## start MATERIAL PROVIDED

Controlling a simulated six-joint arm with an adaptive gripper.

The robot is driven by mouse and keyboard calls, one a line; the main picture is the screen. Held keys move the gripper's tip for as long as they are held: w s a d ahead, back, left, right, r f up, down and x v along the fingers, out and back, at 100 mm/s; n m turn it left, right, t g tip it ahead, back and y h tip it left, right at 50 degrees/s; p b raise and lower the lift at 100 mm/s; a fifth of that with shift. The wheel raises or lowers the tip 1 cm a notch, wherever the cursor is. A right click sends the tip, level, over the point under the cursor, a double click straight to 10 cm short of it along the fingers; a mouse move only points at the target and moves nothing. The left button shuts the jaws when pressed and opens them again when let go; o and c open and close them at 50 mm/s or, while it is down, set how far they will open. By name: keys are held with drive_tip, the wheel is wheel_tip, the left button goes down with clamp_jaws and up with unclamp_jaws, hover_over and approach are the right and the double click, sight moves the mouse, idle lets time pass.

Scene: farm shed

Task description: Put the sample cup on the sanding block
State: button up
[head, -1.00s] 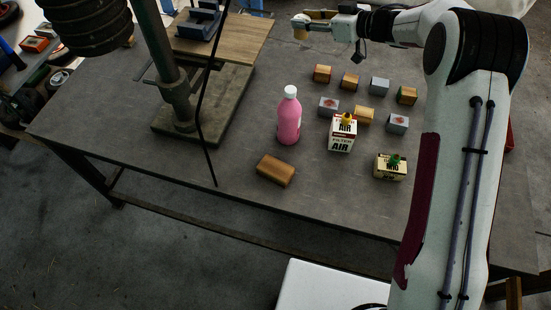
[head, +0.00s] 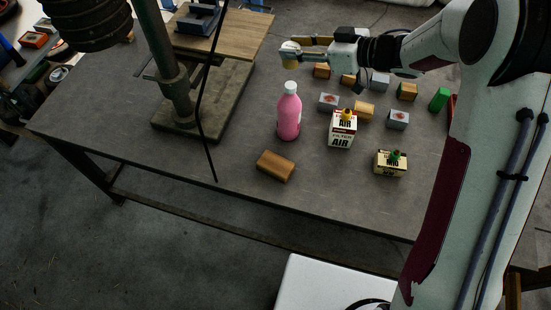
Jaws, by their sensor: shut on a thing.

## end MATERIAL PROVIDED

_GIVEN INSTRUCTION_. With pictures left out, extract the lines from the one containing "Task description: Put" to the end of the material above, both included, exactly as written.

_RESPONSE TO THE EXERCISE_.
Task description: Put the sample cup on the sanding block
State: button up
[head, -1.00s] 
[head, +0.00s] 
Jaws, by their sensor: shut on a thing.

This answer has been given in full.